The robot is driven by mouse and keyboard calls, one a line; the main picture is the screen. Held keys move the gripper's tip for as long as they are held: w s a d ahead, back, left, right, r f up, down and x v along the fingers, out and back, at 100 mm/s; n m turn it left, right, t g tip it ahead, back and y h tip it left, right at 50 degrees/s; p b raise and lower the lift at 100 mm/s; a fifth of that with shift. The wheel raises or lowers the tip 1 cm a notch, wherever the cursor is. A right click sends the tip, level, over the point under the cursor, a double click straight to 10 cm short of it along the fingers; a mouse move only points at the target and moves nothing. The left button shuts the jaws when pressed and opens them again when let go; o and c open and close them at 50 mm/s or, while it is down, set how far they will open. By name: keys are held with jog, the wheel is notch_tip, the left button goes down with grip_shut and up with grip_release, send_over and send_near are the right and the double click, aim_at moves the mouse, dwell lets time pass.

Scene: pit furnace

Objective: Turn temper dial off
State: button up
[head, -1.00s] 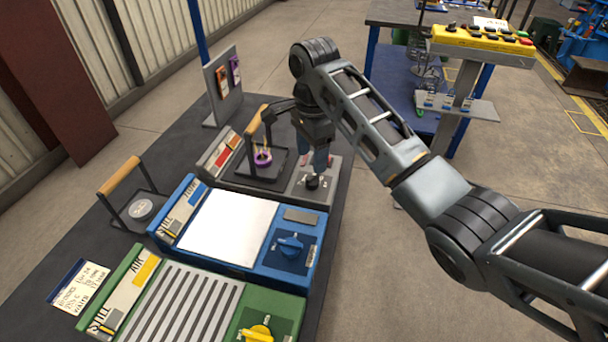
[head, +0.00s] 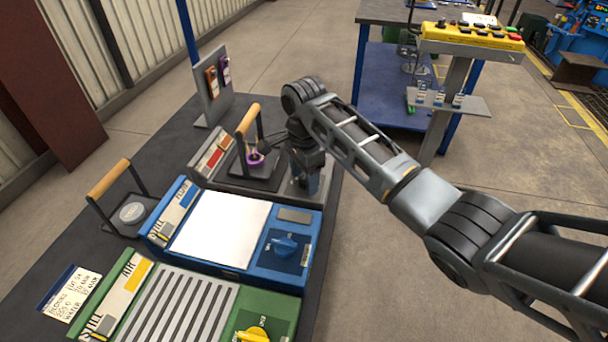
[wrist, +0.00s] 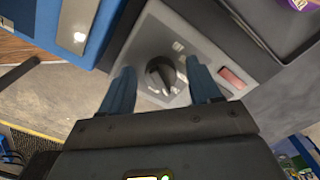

◇ ◇ ◇ ◇ ◇ ◇ ◇

## THE TASK
Identify every line where the string "button" appears.

## EXERCISE ANSWER
The robot is driven by mouse and keyboard calls, one a line; the main picture is the screen. Held keys move the gripper's tip for as long as they are held: w s a d ahead, back, left, right, r f up, down and x v along the fingers, out and back, at 100 mm/s; n m turn it left, right, t g tip it ahead, back and y h tip it left, right at 50 degrees/s; p b raise and lower the lift at 100 mm/s; a fifth of that with shift. The wheel raises or lowers the tip 1 cm a notch, wherever the cursor is. A right click sends the tip, level, over the point under the cursor, a double click straight to 10 cm short of it along the fingers; a mouse move only points at the target and moves nothing. The left button shuts the jaws when pressed and opens them again when let go; o and c open and close them at 50 mm/s or, while it is down, set how far they will open. By name: keys are held with jog, the wheel is notch_tip, the left button goes down with grip_shut and up with grip_release, send_over and send_near are the right and the double click, aim_at moves the mouse, dwell lets time pass.
State: button up

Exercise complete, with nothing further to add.